• _PROBLEM DESCRIPTION_: Where a line holds the word "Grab", copy that line.

━━━━

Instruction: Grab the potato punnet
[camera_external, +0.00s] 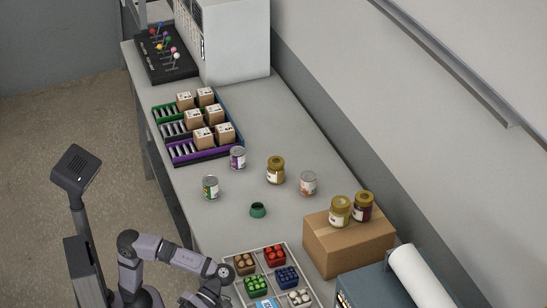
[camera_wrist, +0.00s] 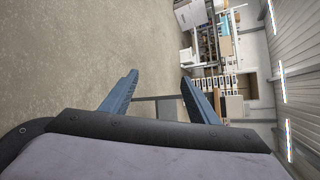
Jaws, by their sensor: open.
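A punnet of brown, potato-like produce (camera_external: 243,263) sits in the back left corner of a pale divided tray (camera_external: 267,268) near the bottom of the external view. My gripper (camera_wrist: 158,82) is open and empty in the wrist view, its two blue-grey fingers well apart. In the external view my arm's end is low, left of the tray and apart from the punnet; its fingertips cannot be made out there. The wrist view faces the floor and distant shelves, and no punnet shows in it.
The tray also holds punnets of red (camera_external: 275,256), green (camera_external: 256,285), blue (camera_external: 287,277) and whitish (camera_external: 299,297) items. A cardboard box (camera_external: 345,247) with two jars stands to the right. Cans, a jar and a green lid (camera_external: 258,210) stand behind on the bench.

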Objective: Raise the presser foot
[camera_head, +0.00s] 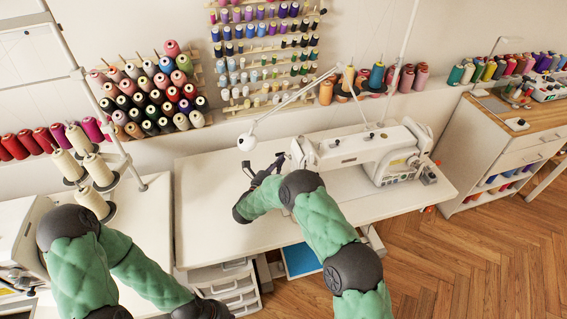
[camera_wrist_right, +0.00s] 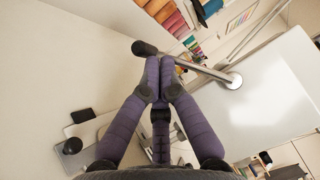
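A white sewing machine (camera_head: 365,149) stands on the white table, its head end toward the left. My right gripper (camera_head: 270,168) is at the left of that head end, mostly in front of it. In the right wrist view, the purple fingers (camera_wrist_right: 160,66) come together at their tips with nothing clearly between them. A metal rod with a black knob (camera_wrist_right: 146,47) passes just beyond the fingertips; whether they touch it, I cannot tell. The presser foot is too small and hidden to make out.
A white lamp (camera_head: 247,142) hangs on a thin arm just left of my right gripper. Thread cones (camera_head: 75,152) stand on the left stand. Spool racks (camera_head: 262,55) line the wall behind. The left part of the white table (camera_head: 208,205) is clear.

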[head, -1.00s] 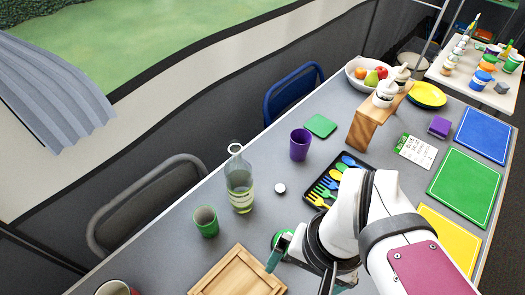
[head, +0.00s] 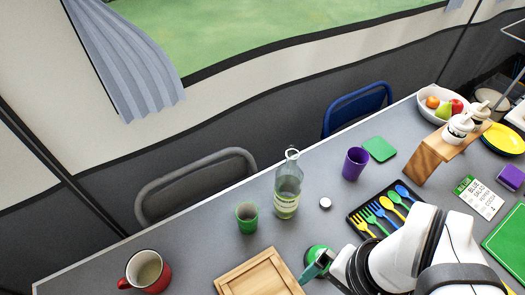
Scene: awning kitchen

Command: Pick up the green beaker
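The green beaker (head: 246,218) stands upright on the grey table in the head view, left of the clear glass bottle and beyond the wooden board. My gripper (head: 322,268) is at the bottom of the view, to the right of the beaker and apart from it. One dark teal finger shows, close to a round green object (head: 315,254) that it partly covers. The rest of the gripper is hidden by my white arm or cut off by the frame, so I cannot tell how wide it is.
The glass bottle (head: 288,186) stands close right of the beaker. A wooden board (head: 257,276) lies in front, and a red mug (head: 149,272) stands left. A purple cup (head: 355,164), white cap (head: 325,203) and cutlery tray (head: 353,222) are right.

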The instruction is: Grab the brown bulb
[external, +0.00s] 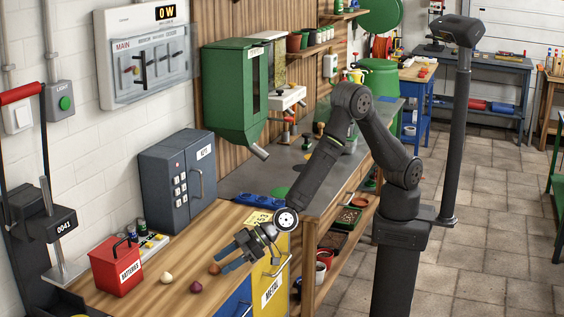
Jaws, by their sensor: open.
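The brown bulb (214,269) sits on the wooden bench top, near the bench's front edge. My gripper (222,261) is open, and its fingers point left, low over the bench. The fingertips are just right of the brown bulb. I cannot tell whether they touch it. A dark red bulb (196,287) lies in front and left of the brown one. A pale cream bulb (166,277) lies further left.
A red batteries box (116,266) stands left of the bulbs, and a dark grey keypad safe (177,180) stands behind. A yellow metal drawer (271,288) is below the bench edge. The wooden bench top (190,242) between safe and bulbs is clear.

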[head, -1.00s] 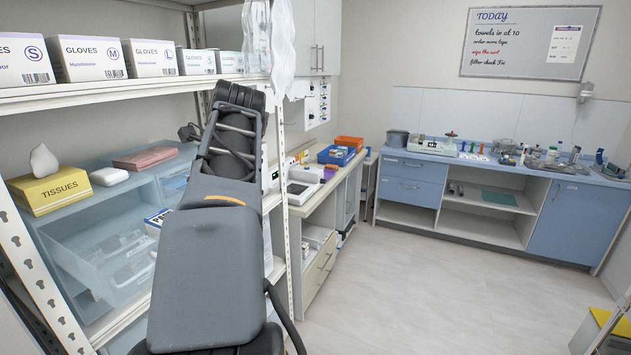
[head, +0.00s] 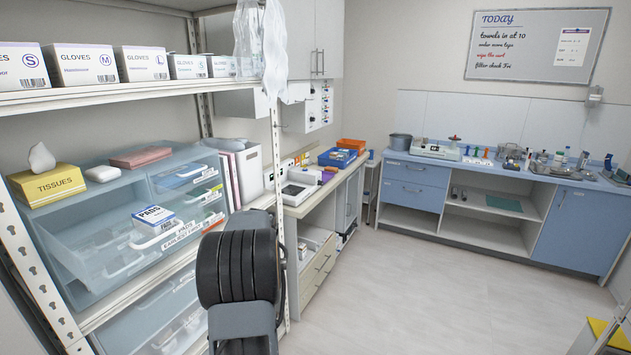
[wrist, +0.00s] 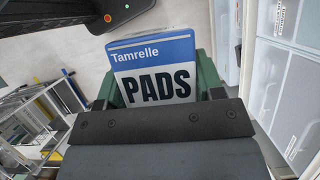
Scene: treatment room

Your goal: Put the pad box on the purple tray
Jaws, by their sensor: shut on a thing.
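A pad box (wrist: 153,68), white with a blue band and the words "Tamrelle" and "PADS", is held in my gripper (wrist: 157,84) in the wrist view. The green fingers stand at its left and right sides. The box's lower part is hidden behind my gripper's dark body. In the head view my gripper and the held box cannot be seen; only part of my arm shows. A second box marked PADS (head: 154,219) sits at the front of the clear drawer unit on the left.
The metal shelf (head: 150,77) bears glove boxes above the blue drawer unit (head: 75,295). A side counter (head: 322,184) holds a white device (head: 299,192) and a blue bin (head: 337,157). A blue-fronted counter (head: 413,171) stands at the back. The middle floor is clear.

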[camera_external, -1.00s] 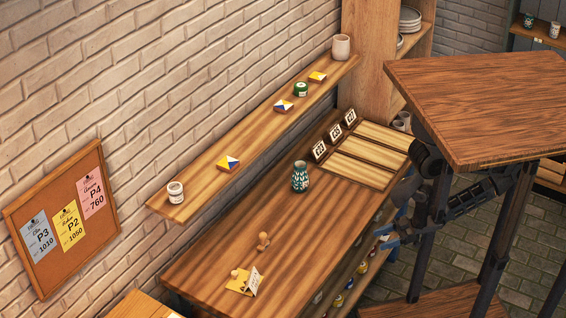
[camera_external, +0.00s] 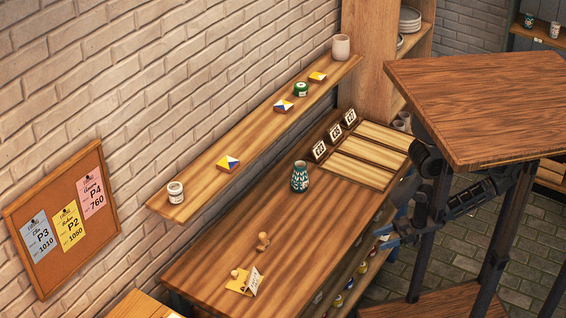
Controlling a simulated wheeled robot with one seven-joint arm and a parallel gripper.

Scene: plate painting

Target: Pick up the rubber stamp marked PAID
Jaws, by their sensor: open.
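A wooden stamp with a knob handle (camera_external: 263,241) stands on the long wooden table. A second small wooden knob-shaped piece (camera_external: 235,273) is on a yellow pad or card (camera_external: 237,287) nearer the table's front-left end, beside a small standing white card (camera_external: 254,281). No PAID mark is readable on either piece, so I cannot tell which one bears it. My gripper (camera_external: 391,239) is open and empty, off the table's right edge, well apart from both pieces. Its fingertips are small and partly unclear.
A patterned teal vase (camera_external: 300,176) stands mid-table, with a compartmented wooden tray (camera_external: 361,156) and price cards behind it. A wall shelf (camera_external: 253,127) with cups and small boxes runs above the table's left side. A tall brown table (camera_external: 485,105) partly hides my arm.

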━━━━

• _EXERCISE ANSWER_:
Instruction: Grab the potato punnet
The instruction is: Grab the brown bulb

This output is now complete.